-- Begin Raw records --

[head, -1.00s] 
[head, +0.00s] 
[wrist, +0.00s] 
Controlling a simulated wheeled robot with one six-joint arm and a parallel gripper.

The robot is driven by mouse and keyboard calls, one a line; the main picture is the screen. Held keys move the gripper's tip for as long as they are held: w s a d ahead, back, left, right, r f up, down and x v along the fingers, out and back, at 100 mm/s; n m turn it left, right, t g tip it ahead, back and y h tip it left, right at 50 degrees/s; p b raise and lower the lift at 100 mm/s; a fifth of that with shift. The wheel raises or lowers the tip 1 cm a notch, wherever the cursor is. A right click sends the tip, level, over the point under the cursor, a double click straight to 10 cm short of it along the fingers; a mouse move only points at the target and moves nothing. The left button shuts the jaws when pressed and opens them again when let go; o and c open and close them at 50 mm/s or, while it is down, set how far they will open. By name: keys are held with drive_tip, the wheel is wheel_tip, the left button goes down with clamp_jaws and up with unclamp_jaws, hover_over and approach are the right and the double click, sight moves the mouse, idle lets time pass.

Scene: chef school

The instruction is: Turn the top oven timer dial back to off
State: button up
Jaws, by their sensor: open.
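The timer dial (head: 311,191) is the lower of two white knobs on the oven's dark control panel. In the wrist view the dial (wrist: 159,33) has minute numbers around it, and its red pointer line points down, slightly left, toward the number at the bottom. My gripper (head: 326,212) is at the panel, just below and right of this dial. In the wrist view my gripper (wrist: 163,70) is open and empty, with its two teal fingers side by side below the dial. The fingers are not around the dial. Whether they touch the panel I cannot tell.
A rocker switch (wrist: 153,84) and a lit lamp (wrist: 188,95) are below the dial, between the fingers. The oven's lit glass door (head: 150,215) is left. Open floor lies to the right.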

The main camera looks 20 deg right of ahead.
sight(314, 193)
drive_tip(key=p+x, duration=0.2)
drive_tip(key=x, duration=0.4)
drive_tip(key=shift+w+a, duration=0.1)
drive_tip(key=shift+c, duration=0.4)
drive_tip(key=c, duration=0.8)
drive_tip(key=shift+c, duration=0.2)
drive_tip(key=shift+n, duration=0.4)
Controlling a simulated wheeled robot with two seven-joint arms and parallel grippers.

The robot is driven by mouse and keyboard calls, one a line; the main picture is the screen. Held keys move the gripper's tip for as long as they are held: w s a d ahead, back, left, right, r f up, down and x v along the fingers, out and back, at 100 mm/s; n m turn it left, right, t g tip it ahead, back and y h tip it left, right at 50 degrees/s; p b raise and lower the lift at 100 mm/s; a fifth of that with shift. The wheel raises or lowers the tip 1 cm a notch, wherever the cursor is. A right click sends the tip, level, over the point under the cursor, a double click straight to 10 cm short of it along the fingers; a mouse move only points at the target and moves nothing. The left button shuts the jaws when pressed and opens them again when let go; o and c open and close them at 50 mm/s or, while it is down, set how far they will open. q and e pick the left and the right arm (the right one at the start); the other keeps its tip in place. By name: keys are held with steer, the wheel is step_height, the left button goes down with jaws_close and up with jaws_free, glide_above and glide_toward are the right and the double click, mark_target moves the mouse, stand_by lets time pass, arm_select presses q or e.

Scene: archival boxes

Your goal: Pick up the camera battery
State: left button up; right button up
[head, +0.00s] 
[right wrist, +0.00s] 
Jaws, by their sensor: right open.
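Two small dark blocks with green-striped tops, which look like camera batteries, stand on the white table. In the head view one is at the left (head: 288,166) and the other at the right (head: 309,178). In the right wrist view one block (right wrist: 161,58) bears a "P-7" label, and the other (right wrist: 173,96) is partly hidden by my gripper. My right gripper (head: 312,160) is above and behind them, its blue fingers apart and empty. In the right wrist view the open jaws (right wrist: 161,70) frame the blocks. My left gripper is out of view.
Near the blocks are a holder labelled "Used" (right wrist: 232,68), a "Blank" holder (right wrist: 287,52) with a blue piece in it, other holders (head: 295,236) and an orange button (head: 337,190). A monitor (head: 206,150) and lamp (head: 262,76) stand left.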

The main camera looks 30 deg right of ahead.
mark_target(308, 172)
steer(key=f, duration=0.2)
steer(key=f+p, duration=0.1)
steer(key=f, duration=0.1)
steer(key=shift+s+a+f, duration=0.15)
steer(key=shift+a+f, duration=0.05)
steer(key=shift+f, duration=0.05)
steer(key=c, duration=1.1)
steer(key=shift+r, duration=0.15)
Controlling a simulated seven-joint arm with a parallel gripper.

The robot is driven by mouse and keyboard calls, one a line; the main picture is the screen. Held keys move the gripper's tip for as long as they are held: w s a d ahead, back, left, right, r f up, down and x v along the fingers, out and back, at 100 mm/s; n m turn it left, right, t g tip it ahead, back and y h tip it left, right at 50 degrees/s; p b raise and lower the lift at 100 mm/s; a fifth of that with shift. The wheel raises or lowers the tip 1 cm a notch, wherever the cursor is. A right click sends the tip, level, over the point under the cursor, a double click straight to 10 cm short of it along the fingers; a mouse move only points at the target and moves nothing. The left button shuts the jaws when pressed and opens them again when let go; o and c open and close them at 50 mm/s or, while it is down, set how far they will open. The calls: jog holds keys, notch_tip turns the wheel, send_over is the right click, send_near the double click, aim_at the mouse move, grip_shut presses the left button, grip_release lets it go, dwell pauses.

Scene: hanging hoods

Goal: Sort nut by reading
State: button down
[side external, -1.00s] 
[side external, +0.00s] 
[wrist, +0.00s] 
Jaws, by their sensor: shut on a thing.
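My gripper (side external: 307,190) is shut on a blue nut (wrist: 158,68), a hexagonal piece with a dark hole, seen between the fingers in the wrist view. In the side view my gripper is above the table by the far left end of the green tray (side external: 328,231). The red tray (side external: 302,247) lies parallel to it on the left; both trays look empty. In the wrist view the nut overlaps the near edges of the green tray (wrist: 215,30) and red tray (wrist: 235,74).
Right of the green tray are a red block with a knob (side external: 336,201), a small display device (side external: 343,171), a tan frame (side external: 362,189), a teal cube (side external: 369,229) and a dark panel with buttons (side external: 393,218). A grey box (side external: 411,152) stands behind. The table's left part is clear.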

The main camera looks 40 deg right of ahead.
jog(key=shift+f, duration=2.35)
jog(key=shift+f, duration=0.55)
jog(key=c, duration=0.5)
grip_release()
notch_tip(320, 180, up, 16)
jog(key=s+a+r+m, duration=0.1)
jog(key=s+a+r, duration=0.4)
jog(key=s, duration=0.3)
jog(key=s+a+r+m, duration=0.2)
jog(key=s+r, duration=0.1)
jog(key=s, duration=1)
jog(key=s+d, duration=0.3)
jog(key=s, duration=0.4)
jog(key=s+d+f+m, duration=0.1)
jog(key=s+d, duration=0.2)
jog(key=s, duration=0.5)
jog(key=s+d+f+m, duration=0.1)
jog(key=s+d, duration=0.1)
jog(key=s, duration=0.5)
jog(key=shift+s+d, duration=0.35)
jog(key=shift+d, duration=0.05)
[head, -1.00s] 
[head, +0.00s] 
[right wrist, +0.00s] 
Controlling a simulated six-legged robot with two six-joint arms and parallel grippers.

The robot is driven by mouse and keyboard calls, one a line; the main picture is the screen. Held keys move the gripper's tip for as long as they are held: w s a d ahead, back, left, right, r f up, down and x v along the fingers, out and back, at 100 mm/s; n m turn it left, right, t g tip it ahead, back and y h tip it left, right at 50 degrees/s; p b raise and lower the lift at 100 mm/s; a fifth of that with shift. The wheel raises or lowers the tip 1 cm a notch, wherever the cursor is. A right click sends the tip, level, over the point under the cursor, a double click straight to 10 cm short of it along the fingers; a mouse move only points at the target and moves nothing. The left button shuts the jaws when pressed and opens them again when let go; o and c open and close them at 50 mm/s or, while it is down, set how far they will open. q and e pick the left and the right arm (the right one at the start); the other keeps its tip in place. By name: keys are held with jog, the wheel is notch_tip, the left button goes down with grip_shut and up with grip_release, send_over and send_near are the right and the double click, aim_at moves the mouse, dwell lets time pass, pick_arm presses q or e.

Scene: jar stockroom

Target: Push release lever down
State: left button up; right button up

-- End Raw records --

Quote word for word the lines from the line holding "The main camera looks 30 deg right of ahead." through the line holding "Controlling a simulated seven-joint"; include both of those lines and add nothing.

### Written answer
The main camera looks 30 deg right of ahead.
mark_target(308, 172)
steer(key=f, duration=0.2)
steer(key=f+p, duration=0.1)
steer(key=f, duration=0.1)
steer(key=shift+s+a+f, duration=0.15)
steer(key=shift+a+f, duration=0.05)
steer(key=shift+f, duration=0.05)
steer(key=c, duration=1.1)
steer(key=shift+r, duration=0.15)
Controlling a simulated seven-joint arm with a parallel gripper.

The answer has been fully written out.